STORED RECORDS ::
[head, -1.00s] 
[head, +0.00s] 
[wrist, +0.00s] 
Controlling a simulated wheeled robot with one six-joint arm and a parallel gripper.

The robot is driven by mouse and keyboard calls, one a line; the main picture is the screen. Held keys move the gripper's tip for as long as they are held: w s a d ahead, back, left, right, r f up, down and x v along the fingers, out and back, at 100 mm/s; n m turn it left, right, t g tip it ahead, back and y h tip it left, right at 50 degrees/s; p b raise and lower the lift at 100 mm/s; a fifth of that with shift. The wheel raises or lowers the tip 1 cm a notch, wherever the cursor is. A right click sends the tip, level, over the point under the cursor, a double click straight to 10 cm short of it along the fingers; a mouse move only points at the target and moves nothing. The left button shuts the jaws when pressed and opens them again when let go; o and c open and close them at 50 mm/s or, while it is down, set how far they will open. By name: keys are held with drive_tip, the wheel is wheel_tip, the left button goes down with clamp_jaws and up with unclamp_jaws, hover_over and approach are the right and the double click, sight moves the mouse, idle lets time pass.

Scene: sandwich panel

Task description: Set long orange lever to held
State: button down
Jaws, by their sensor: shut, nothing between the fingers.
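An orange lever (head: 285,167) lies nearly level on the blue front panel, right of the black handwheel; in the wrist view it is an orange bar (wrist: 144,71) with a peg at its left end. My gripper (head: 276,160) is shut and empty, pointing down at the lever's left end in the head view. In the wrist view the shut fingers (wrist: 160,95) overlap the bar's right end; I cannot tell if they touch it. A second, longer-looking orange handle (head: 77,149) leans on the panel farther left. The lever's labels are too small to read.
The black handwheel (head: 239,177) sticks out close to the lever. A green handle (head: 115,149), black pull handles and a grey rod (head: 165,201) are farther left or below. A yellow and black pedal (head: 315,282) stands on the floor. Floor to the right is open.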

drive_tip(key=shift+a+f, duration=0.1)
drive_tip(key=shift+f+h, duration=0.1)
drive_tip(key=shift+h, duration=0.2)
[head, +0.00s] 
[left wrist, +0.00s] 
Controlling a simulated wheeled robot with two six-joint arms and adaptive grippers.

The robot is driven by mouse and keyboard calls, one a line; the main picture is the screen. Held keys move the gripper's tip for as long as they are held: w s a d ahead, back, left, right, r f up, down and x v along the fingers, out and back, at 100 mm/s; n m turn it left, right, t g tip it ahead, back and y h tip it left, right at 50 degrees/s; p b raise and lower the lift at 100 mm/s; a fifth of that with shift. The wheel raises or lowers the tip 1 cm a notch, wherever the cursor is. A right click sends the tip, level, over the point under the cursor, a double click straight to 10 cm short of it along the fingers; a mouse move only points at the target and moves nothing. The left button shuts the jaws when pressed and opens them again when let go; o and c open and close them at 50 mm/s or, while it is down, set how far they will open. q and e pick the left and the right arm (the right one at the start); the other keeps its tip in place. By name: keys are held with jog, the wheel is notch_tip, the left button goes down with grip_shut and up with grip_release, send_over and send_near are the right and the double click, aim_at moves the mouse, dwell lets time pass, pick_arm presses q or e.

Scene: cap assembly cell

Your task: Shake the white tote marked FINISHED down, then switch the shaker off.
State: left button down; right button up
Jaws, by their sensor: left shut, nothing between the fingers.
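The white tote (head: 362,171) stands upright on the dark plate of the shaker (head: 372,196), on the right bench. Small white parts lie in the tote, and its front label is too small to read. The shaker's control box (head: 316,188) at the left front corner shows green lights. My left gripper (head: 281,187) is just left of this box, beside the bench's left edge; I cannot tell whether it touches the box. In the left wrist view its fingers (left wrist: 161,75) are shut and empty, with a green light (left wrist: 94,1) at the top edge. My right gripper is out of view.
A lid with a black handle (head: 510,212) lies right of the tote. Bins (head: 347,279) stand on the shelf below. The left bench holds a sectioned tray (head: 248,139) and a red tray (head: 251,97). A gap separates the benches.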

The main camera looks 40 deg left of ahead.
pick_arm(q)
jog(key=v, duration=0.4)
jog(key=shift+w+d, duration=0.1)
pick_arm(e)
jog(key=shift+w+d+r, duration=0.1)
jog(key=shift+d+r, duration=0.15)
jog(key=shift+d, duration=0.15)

EXERCISE DIRECTIONS ::
Please write out exactly the lines from the start of the data through the line that contains "Controlling a simulated wheeled robot with one", both ends included, and nothing else.

OUTPUT FOR THIS EXERCISE ::
[head, -1.00s] 
[head, +0.00s] 
[wrist, +0.00s] 
Controlling a simulated wheeled robot with one six-joint arm and a parallel gripper.

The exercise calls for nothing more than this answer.